Every few thousand years, an unlucky star wanders too close to the black hole whose powerful gravity rips the star apart
A supermassive black hole in the centre of the Milky Way galaxy flings out planet-sized 'spitballs' formed from fragments of stars shredded by it, scientists have found. Every few thousand years, an unlucky star wanders too close to the black hole whose powerful gravity rips the star apart, sending a long streamer of gas whipping outwards. New research shows that not only can the gas gather itself into planet-size objects, but those objects then are flung throughout the galaxy in a game of cosmic "spitball."
"A single shredded star can form hundreds of these planet-mass objects. We wondered: Where do they end up? How close do they come to us? We developed a computer code to answer those questions," said Eden Girma, undergraduate student at Harvard University in the US. Calculations show that the closest of these planet-mass objects might be within a few hundred light-years of Earth.
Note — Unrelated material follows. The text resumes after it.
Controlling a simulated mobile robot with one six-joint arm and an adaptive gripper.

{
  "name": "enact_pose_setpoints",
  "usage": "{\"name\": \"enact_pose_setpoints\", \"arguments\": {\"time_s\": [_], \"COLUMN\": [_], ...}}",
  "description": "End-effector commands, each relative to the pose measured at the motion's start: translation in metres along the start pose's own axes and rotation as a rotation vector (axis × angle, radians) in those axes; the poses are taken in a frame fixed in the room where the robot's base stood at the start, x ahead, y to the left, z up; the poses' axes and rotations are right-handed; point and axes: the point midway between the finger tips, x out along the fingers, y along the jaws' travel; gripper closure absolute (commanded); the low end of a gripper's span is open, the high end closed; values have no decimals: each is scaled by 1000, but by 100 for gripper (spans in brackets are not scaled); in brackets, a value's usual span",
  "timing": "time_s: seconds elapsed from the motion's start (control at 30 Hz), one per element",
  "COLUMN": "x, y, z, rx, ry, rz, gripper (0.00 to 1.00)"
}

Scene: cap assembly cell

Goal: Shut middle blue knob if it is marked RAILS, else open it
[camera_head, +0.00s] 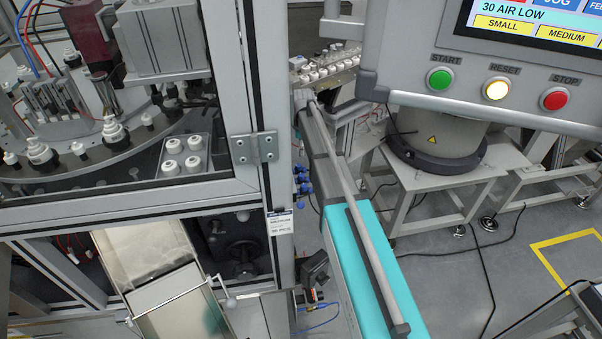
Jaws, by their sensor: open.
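A column of small blue knobs (304,188) sits on the right side of the machine's grey frame post, just left of the turquoise unit. The knobs are small and partly run together, so the middle one's turn position cannot be made out. No marking such as RAILS can be read beside them. A white label (280,221) on the post carries print too small to read. My gripper is not in view.
A turquoise feeder (378,265) with a long grey rail (352,205) runs right of the knobs. A black fitting (316,268) sits below them. The control panel (480,70) reads "30 AIR LOW". Open floor (450,275) lies at the lower right.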

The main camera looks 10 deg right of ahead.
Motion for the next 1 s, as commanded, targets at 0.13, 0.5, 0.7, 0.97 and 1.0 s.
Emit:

It would have a weight somewhere between Neptune and several Jupiters. It would also glow from the heat of its formation, although not brightly enough to have been detected by previous surveys.
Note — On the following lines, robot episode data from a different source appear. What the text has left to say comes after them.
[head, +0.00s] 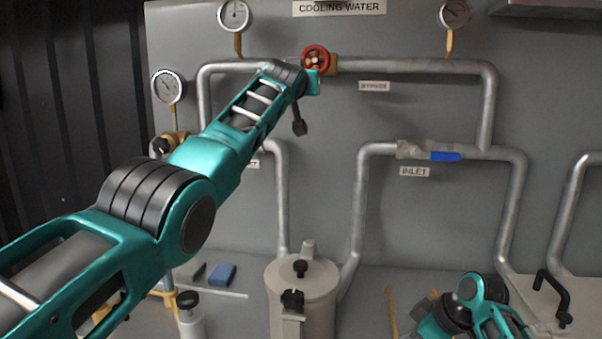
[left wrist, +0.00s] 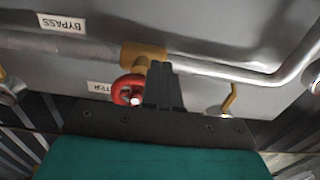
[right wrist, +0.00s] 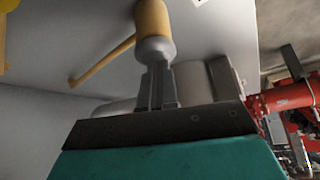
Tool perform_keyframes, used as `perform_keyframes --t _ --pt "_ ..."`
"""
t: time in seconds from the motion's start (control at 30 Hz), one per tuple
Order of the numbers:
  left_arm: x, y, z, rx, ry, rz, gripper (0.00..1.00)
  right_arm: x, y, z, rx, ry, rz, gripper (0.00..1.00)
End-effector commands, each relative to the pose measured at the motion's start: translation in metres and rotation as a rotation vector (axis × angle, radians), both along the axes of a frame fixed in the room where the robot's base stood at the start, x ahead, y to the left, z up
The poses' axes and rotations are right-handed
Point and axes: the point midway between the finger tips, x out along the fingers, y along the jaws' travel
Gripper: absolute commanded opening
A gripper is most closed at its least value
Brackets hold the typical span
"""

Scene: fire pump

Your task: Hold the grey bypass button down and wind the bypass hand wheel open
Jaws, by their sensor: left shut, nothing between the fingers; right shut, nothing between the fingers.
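The red bypass hand wheel (head: 316,57) sits on a brass valve body (head: 332,65) on the upper pipe, left of the BYPASS label (head: 374,86). My left arm reaches up to it in the head view, its gripper mostly hidden. In the left wrist view my left gripper (left wrist: 164,88) is shut and empty, just right of the wheel (left wrist: 126,90); I cannot tell if they touch. My right gripper (right wrist: 157,88) is shut and empty, close to the grey end of a yellow cylinder (right wrist: 152,22); contact is unclear. I cannot identify the grey bypass button.
Gauges (head: 168,87) stand along the panel's left and top. A blue-handled valve (head: 446,156) is above the INLET label (head: 414,171). A pale lidded canister (head: 302,280) stands low in the middle, with a blue block (head: 222,274) to its left.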

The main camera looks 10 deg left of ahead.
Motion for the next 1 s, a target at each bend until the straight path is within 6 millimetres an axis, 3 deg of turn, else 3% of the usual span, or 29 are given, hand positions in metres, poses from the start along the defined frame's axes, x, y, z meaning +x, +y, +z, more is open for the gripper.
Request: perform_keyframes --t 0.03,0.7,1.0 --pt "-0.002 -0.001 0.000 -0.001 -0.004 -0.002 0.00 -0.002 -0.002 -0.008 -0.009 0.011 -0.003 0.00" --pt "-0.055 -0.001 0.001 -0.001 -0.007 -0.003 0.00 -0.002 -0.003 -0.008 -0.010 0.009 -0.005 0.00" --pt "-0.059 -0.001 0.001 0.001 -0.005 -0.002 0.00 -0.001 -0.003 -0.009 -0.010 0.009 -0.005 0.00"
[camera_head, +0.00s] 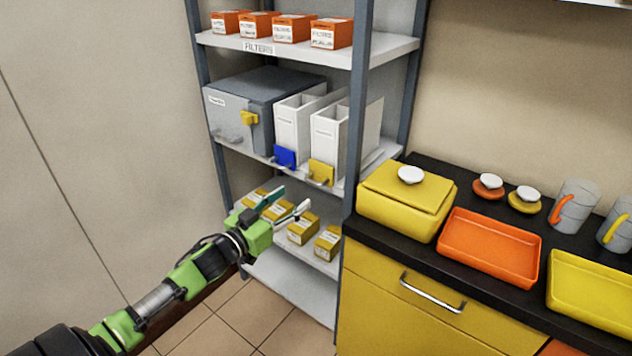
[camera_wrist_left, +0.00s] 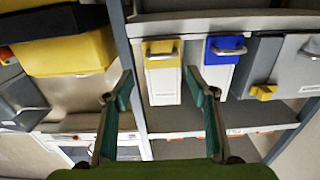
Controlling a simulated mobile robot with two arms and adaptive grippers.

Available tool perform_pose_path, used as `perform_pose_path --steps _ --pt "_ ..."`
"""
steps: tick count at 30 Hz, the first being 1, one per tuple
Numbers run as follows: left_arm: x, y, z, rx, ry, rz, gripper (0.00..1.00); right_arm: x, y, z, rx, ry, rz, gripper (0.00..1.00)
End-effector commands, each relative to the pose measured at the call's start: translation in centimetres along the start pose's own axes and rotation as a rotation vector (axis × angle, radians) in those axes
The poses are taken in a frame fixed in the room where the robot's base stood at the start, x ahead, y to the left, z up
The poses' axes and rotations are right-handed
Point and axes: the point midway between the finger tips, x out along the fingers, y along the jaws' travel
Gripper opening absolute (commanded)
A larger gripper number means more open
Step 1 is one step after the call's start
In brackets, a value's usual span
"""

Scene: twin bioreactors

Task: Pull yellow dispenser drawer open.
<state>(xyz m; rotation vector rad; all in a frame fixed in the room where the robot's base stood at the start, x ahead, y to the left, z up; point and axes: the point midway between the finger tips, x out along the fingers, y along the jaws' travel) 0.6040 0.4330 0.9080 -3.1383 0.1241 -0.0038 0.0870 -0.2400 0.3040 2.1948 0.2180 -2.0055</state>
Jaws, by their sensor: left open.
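The yellow dispenser drawer (camera_head: 321,172) is at the bottom front of a white dispenser (camera_head: 329,132) on the middle shelf of the rack. It has a small grey handle and looks closed. In the left wrist view the yellow drawer (camera_wrist_left: 162,57) appears upside down, just beyond and between my fingertips. My left gripper (camera_head: 291,198) is open and empty, in front of the rack and below the drawer in the head view. Its spread fingers also show in the left wrist view (camera_wrist_left: 159,78), apart from the handle. My right gripper is not in view.
A blue drawer (camera_head: 285,156) sits left of the yellow one, beside a grey box (camera_head: 262,105) with a yellow latch. Small yellow boxes (camera_head: 303,228) stand on the shelf below. A rack post (camera_head: 356,100) and the yellow cabinet (camera_head: 420,310) are close on the right.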

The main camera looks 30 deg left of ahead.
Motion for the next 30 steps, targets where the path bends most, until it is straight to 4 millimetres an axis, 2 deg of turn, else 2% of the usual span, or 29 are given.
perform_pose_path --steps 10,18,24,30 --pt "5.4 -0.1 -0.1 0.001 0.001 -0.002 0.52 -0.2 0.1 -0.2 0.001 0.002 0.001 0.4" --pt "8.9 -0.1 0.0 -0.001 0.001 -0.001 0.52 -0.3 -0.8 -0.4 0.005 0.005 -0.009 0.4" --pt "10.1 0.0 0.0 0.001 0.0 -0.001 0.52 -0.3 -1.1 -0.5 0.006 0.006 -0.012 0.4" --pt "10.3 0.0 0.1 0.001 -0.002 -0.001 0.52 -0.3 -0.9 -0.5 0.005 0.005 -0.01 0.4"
Future instruments like the Large Synoptic Survey Telescope and James Webb Space Telescope might spot these far-flung oddities, researchers said. She also finds that the vast majority of the planet-mass objects - 95 per cent - will leave the galaxy entirely due to their speeds of about 10,000 kilometres per second. Since most other galaxies also have giant black holes at their cores, it is likely that the same process is at work in them.
"Other galaxies like Andromeda are shooting these 'spitballs' at us all the time," said James Guillochon of the Harvard-Smithsonian Centre for Astrophysics (CfA). Although they might be planet-size, these objects would be very different from a typical planet. They are literally made of star-stuff, and since different ones would develop from different pieces of the former star, their compositions could vary. They also form much more rapidly than a normal planet.
It takes only a day for the black hole to shred the star (in a process known as tidal disruption), and only about a year for the resulting fragments to pull themselves back together. This is in contrast to the millions of years required to create a planet like Jupiter from scratch. Once launched, it would take about a million years for one of these objects to reach Earth's neighbourhood.
The challenge will be to tell it apart from free-floating planets that are created during the more mundane process of star and planet formation. "Only about one out of a thousand free-floating planets will be one of these second-generation oddballs," said Girma.